**Task**
Your task is to write out the lines from the line containing "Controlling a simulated" through the last line of the material, exactly.

— start Data block —

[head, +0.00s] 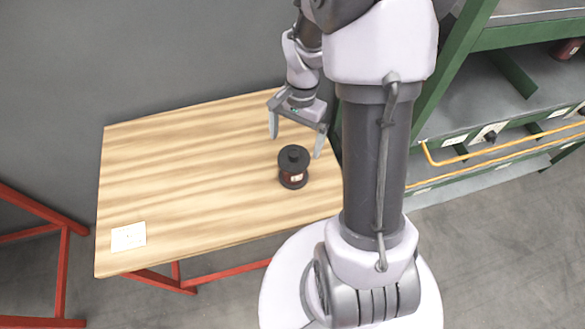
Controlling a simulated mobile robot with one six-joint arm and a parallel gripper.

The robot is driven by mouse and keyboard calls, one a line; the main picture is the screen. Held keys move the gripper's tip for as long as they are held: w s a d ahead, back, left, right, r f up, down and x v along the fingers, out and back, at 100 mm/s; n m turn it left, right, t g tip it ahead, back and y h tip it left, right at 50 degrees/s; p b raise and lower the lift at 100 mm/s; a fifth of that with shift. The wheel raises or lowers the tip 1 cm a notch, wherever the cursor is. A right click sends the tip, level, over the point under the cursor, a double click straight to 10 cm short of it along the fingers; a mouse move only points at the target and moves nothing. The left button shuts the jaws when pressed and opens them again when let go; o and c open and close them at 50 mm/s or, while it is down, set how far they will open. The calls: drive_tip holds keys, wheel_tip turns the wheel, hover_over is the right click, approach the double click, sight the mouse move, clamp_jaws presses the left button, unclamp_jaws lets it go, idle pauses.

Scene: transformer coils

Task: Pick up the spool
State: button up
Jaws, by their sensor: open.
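The spool (293,168) stands upright on the wooden table (190,160), near its right side. It has dark round flanges, a dark knob on top and a reddish-brown middle with a small pale label. My gripper (296,148) is open and points down, just behind and above the spool in the head view. Its two fingers are spread to the left and right, and nothing is between them that I can see. I cannot tell the exact height of the fingertips over the table.
A white card or plate (128,237) lies at the table's front left corner. A green shelf rack (455,75) with a yellow rail (500,150) stands at the right. A red metal frame (62,270) is at the left.

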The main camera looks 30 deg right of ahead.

— end Data block —

**The answer**
Controlling a simulated mobile robot with one six-joint arm and a parallel gripper.

The robot is driven by mouse and keyboard calls, one a line; the main picture is the screen. Held keys move the gripper's tip for as long as they are held: w s a d ahead, back, left, right, r f up, down and x v along the fingers, out and back, at 100 mm/s; n m turn it left, right, t g tip it ahead, back and y h tip it left, right at 50 degrees/s; p b raise and lower the lift at 100 mm/s; a fifth of that with shift. The wheel raises or lowers the tip 1 cm a notch, wherever the cursor is. A right click sends the tip, level, over the point under the cursor, a double click straight to 10 cm short of it along the fingers; a mouse move only points at the target and moves nothing. The left button shuts the jaws when pressed and opens them again when let go; o and c open and close them at 50 mm/s or, while it is down, set how far they will open. The calls: drive_tip holds keys, wheel_tip turns the wheel, hover_over is the right click, approach the double click, sight the mouse move, clamp_jaws presses the left button, unclamp_jaws lets it go, idle pauses.

Scene: transformer coils

Task: Pick up the spool
State: button up
Jaws, by their sensor: open.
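The spool (293,168) stands upright on the wooden table (190,160), near its right side. It has dark round flanges, a dark knob on top and a reddish-brown middle with a small pale label. My gripper (296,148) is open and points down, just behind and above the spool in the head view. Its two fingers are spread to the left and right, and nothing is between them that I can see. I cannot tell the exact height of the fingertips over the table.
A white card or plate (128,237) lies at the table's front left corner. A green shelf rack (455,75) with a yellow rail (500,150) stands at the right. A red metal frame (62,270) is at the left.

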The main camera looks 30 deg right of ahead.

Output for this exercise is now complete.